Overall enjoyment: It was weird, but I liked it. It took a while for the story to get started, it only really gets going on the second half of the book. The first half is more background information and kind of a philosophical trip into weirdness. Still, I am quite fond of philosophical trips into weirdness, so it was fine by me.
Plot: Like I said, it takes a while to get started. But I think she did it so the weirdness would creep up on you and you would be almost expecting it, instead of surprised by it.
Characters: I thought they were quite interesting. Vimbai is clearly the center of the narrative, so she's the most well-developed, but all the others still get their share of depth.
World/setting: It was really interesting, and quite fresh. The mythical background she uses for this is based on African folktales, and I'm sadly very ignorant on those (although I'm trying to rectify this). There are also many elements she made up herself and they blend in beautifully with the atmosphere.

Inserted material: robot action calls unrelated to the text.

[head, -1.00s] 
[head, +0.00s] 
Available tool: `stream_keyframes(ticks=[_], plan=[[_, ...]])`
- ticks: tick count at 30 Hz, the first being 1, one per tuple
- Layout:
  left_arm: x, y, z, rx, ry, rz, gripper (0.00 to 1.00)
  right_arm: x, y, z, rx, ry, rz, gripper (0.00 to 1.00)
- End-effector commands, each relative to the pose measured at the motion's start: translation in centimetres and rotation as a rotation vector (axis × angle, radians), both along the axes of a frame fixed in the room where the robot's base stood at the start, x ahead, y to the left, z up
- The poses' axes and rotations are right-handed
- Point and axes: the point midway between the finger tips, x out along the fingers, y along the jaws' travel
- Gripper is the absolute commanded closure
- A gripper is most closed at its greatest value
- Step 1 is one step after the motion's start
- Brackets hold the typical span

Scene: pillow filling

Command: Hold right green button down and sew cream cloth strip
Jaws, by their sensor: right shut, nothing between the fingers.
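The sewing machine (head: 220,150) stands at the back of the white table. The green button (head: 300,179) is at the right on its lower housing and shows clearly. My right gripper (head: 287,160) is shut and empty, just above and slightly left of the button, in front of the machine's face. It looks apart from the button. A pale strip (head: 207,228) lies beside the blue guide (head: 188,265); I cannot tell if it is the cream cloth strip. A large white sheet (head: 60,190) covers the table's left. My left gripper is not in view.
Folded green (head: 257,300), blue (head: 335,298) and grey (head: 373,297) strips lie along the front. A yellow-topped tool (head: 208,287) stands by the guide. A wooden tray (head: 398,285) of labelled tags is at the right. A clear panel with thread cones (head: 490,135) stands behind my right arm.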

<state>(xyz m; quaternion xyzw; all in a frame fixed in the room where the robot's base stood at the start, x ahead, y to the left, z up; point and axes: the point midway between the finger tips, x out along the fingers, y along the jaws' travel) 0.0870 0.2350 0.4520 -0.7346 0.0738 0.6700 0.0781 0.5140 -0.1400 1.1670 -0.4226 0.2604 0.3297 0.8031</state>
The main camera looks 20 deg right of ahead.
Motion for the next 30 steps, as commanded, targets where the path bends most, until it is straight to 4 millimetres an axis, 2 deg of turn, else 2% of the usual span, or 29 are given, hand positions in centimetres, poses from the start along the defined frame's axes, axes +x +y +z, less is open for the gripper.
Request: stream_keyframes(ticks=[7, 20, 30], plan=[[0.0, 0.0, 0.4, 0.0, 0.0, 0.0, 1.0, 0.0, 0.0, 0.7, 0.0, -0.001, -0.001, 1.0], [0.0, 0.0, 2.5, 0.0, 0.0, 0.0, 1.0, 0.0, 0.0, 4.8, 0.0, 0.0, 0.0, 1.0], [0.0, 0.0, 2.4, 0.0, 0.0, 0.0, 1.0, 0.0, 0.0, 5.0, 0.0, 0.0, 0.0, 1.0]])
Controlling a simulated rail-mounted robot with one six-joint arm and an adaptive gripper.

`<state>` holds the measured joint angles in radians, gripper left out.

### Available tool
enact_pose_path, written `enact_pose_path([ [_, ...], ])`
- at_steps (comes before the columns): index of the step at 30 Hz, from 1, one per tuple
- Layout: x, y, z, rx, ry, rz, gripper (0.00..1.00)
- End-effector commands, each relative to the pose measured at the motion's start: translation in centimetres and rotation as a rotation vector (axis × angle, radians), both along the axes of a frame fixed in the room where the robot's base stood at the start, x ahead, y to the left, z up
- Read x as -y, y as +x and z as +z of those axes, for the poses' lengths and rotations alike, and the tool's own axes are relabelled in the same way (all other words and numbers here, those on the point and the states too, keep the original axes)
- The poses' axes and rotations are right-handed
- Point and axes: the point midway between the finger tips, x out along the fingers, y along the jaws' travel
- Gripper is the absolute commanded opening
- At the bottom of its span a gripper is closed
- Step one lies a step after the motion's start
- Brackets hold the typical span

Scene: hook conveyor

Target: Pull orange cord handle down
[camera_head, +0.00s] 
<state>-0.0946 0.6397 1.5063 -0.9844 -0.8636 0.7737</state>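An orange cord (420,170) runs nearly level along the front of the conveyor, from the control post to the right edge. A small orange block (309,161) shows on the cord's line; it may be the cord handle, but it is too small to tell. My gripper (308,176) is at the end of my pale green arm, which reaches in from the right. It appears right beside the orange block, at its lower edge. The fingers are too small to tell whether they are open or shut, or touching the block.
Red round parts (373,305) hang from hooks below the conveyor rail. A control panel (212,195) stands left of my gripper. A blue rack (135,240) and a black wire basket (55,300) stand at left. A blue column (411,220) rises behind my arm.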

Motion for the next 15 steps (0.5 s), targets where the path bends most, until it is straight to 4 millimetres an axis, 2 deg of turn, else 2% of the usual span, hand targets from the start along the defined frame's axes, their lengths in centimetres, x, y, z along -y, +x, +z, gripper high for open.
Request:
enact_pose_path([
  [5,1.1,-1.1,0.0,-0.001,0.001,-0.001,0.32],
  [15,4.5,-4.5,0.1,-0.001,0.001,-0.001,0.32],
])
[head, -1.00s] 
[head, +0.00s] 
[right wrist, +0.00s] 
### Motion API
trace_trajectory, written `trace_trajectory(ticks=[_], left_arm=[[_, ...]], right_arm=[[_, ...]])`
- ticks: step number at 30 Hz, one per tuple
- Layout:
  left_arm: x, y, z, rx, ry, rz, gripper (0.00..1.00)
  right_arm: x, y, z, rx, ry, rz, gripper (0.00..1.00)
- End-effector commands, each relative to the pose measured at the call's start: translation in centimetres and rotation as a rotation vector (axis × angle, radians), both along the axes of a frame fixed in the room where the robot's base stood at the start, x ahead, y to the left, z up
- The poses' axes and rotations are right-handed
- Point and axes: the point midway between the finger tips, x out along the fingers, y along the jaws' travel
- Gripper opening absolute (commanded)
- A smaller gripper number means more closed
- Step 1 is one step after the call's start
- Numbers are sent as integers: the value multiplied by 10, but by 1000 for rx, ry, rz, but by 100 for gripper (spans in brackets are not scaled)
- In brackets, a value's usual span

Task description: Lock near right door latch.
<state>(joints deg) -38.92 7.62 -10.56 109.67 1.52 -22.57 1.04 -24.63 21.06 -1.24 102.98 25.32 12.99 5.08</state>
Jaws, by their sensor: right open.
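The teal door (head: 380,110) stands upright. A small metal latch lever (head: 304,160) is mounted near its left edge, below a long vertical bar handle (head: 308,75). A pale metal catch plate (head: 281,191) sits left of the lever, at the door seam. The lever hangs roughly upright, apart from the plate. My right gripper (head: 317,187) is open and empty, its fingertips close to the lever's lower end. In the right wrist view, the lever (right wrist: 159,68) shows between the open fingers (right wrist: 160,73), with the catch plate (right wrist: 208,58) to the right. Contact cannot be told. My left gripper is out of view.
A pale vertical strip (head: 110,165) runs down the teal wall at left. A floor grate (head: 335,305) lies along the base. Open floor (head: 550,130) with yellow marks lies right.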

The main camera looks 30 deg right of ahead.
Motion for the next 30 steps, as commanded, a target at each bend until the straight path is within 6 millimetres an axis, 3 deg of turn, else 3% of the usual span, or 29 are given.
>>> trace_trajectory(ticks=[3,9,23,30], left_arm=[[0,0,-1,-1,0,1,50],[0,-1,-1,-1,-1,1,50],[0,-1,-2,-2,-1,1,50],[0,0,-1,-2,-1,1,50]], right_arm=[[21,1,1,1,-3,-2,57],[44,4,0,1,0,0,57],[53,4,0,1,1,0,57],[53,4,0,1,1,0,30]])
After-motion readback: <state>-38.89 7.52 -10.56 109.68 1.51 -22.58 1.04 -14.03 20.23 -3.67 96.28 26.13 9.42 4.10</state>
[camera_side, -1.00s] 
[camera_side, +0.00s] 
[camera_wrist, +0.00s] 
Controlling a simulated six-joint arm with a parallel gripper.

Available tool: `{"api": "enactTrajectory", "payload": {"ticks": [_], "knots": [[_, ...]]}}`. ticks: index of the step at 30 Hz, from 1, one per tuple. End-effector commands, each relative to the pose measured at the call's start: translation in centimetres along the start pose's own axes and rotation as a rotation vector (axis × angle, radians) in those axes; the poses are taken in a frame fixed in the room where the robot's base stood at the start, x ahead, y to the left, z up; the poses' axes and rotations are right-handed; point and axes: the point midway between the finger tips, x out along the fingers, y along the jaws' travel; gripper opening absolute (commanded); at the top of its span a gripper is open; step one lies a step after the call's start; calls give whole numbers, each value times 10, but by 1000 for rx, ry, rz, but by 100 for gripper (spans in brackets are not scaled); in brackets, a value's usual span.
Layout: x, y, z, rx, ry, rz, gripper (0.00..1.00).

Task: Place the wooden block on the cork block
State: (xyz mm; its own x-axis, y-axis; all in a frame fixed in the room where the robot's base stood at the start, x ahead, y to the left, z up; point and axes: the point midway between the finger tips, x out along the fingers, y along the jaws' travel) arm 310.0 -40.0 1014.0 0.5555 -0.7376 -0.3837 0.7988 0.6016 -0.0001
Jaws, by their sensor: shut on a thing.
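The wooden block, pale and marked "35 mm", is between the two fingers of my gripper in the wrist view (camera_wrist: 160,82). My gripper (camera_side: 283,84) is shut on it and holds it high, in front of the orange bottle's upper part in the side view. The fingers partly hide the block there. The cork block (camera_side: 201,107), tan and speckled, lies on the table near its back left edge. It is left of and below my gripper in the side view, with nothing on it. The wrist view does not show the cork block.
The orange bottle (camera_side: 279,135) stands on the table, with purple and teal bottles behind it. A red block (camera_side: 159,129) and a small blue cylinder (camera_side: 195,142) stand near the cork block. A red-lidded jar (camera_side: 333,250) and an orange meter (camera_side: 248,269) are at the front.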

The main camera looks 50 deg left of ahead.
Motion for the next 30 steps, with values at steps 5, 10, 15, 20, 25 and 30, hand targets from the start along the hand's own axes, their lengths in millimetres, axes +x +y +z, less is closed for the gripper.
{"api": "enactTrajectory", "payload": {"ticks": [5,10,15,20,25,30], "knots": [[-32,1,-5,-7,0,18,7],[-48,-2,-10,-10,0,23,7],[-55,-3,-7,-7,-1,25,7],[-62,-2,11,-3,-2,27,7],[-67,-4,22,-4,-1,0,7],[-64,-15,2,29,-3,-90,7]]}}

Writing style: It was, maybe, too blasé for me. She's so commonplace and unimpressed by all the magic going on in the story. Maybe that was the effect she was going for, but I, personally, would have preferred a bit more wonder... Then again, it's just my personal preference.
Representation: The only white character is Fisk, and he's not even fully human. Vimbai and Maya are both black and queer.
Political correctness: The entire story is a magical metaphor for black and white conflict. Both in Africa, with Imperialism, and in America, with prejudice and racism. There is also some discussion of queerness, with Vimbai being attracted to girls but choking her own sexuality down so firmly that she herself sometimes wonders if she would also be attracted to boys if she ever tried to find out.
This book would be a really nice one to read during a lazy, rainy afternoon. It has very interesting and dense content presented in a beautiful and easy to consume package.